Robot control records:
"""

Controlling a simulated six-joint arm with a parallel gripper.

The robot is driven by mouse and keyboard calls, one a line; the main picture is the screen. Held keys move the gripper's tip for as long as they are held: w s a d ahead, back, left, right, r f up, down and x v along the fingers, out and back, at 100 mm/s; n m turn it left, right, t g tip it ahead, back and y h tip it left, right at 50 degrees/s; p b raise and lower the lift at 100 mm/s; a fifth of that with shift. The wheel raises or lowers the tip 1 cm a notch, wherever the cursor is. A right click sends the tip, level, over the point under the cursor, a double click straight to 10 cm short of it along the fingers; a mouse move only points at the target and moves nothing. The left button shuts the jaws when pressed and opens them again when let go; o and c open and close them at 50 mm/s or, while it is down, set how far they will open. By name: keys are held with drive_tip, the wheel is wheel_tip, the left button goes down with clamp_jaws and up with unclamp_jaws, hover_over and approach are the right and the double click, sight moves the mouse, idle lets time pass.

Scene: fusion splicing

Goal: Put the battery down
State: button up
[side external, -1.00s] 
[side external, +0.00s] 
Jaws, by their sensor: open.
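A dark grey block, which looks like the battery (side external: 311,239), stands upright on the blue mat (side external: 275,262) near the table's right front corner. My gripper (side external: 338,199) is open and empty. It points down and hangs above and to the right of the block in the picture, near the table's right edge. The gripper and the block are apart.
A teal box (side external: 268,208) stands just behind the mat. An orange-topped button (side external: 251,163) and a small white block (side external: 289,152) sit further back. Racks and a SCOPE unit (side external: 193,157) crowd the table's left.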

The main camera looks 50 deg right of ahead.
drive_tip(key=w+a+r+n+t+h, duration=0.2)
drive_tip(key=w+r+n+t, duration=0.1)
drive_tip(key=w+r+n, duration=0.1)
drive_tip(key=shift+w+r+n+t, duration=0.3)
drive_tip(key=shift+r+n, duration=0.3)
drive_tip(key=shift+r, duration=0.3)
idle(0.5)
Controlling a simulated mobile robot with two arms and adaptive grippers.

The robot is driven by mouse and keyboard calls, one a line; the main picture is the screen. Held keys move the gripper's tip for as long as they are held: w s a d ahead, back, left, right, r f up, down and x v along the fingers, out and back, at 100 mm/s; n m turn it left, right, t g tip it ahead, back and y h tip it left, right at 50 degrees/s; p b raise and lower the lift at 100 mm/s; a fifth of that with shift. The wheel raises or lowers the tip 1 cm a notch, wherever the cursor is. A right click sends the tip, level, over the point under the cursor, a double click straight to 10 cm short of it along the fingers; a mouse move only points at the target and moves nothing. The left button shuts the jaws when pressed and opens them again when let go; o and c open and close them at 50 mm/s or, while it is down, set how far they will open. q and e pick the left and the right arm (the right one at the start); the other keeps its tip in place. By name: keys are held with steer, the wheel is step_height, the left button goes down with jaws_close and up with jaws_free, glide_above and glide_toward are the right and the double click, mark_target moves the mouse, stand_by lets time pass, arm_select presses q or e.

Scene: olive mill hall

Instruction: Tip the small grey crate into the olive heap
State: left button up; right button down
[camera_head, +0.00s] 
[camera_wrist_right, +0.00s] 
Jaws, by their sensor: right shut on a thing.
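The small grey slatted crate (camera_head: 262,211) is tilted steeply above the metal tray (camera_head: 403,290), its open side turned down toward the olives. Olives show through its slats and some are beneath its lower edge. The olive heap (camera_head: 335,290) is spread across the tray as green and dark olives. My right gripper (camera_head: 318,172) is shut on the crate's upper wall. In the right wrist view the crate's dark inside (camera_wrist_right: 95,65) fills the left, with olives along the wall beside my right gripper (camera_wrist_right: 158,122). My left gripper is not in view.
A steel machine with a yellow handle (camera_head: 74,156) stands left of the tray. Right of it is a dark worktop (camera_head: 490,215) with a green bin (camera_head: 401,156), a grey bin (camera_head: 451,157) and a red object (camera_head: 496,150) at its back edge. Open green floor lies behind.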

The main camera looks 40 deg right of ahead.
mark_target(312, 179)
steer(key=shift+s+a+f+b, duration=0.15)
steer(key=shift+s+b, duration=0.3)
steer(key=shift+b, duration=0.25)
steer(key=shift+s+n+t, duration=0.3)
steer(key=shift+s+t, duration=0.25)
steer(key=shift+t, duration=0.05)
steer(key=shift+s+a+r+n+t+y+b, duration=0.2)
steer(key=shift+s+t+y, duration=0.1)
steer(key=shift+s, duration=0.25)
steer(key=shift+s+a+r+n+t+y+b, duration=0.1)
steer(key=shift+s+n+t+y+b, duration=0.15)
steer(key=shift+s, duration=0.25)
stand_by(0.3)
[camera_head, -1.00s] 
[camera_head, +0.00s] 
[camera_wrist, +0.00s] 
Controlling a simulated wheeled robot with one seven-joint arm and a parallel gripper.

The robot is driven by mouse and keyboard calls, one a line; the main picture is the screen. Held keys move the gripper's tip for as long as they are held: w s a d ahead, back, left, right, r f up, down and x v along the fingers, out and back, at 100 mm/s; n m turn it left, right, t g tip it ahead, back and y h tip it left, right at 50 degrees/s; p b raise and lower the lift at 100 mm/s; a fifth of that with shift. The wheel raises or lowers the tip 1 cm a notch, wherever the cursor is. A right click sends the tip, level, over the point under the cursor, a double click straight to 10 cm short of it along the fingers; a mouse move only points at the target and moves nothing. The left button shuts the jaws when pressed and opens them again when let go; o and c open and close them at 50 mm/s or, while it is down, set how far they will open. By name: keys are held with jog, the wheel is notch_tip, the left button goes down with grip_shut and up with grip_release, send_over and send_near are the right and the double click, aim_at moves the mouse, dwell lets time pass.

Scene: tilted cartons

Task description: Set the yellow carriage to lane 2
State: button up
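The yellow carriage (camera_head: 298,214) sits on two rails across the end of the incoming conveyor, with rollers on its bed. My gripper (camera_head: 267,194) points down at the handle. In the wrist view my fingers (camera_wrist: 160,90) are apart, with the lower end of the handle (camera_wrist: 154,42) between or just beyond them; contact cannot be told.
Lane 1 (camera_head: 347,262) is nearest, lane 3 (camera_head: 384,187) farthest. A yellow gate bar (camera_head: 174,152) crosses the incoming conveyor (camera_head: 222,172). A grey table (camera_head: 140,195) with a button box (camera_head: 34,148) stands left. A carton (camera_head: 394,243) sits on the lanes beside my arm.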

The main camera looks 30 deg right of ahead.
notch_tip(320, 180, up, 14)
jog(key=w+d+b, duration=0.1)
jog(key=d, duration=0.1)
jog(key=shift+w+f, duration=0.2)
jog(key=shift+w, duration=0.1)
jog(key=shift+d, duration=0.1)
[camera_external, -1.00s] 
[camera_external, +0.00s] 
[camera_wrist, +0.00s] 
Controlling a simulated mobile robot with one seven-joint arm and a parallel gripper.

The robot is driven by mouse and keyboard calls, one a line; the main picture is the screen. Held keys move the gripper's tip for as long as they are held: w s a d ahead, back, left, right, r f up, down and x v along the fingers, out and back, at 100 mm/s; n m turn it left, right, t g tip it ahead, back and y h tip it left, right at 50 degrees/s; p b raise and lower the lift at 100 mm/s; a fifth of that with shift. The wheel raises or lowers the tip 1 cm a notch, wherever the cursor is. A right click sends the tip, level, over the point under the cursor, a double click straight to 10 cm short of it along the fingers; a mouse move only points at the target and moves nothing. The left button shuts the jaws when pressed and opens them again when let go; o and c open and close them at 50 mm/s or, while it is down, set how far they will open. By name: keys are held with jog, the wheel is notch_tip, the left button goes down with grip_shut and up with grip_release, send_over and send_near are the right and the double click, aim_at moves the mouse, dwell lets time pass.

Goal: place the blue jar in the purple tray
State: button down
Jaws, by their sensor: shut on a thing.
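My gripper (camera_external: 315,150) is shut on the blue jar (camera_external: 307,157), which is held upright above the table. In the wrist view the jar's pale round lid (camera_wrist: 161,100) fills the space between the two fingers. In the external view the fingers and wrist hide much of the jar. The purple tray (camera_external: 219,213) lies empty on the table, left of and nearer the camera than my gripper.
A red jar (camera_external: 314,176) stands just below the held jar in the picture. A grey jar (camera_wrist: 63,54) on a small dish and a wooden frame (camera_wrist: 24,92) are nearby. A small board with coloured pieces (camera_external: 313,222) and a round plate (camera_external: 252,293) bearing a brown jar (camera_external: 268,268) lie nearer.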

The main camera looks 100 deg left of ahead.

"""

> [Brief]:
Give a single number: the count of lines above that include the word "Scene".

> [Solution to this problem]:
3